El orden del relato se ha sedimentado en un centenar de capítulos breves que adoptan la unidad de un cuento. No los unifica la cronología estricta, sino una sucesión de naturaleza emocional. También se ha diluido adrede (y con gran efectividad) la responsabilidad narrativa: no sabemos quién cuenta porque las frases —casi ráfagas— escritas en primera persona se mezclan con las formas del estilo indirecto libre y con la presencia mayoritaria de un narrador que todo lo gobierna y organiza. Y que quizá se autorrepresenta como el novelista que, al final (en el capítulo ‘Si a la brasa le da el viento’), habla de sus novelas vascas en un acto organizado, tras el abandono de las armas por parte de ETA, al que significativamente asisten muchos personajes reales y otros de nuestra ficción.
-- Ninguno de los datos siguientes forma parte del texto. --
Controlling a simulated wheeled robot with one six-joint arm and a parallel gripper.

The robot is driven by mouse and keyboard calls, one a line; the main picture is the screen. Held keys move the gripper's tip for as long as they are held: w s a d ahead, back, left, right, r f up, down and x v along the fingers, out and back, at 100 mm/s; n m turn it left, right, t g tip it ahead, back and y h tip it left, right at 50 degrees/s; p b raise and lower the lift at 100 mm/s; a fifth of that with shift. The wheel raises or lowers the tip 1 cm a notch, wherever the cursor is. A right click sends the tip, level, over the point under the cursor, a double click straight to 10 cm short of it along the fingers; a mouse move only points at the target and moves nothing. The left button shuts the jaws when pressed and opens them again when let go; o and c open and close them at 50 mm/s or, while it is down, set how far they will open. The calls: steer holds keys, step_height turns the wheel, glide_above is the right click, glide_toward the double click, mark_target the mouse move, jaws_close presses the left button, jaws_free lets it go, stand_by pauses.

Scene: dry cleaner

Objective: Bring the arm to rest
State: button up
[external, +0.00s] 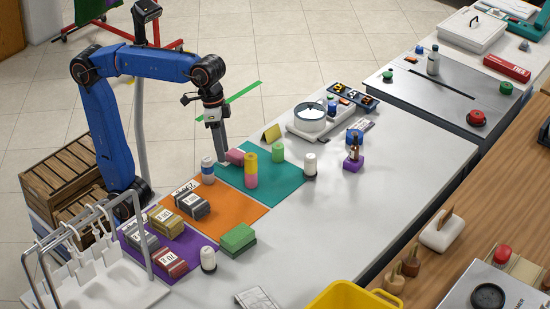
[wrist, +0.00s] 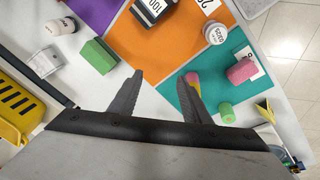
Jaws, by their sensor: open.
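My arm is blue with black joints and rises from the left in the external view. My gripper (external: 219,149) points down over the teal mat (external: 283,186), close to a pink piece (external: 234,156) and a pink-and-yellow cylinder (external: 251,170). In the wrist view my gripper (wrist: 163,77) is open, its two dark fingers apart with nothing between them. The right finger partly covers the pink-and-yellow piece (wrist: 192,77). Whether the fingers touch anything cannot be told.
A green cylinder (external: 277,151) and a blue-and-white jar (external: 207,170) stand near my gripper. A green block (external: 238,238), a white jar (external: 310,165) and a pot (external: 310,117) stand nearby.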

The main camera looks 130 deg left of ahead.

El resultado estético es un estilo urgente y minucioso que parece nacer de la misma historia contada y que busca abarcarlo todo: a través de esos diálogos expresivos en los que se usa el castellano hablado en el país (con los verbos en condicional, que sustituye al pretérito imperfecto de subjuntivo) o mediante la búsqueda de la mayor precisión en los mecanismos psicológicos de los personajes que lleva a que, a menudo, los conceptos se expresen en formas alternativas o complementarias separadas por barras: “presentía/deseaba”, “estaba todo hablado/roto”, “se indignó/inquietó”.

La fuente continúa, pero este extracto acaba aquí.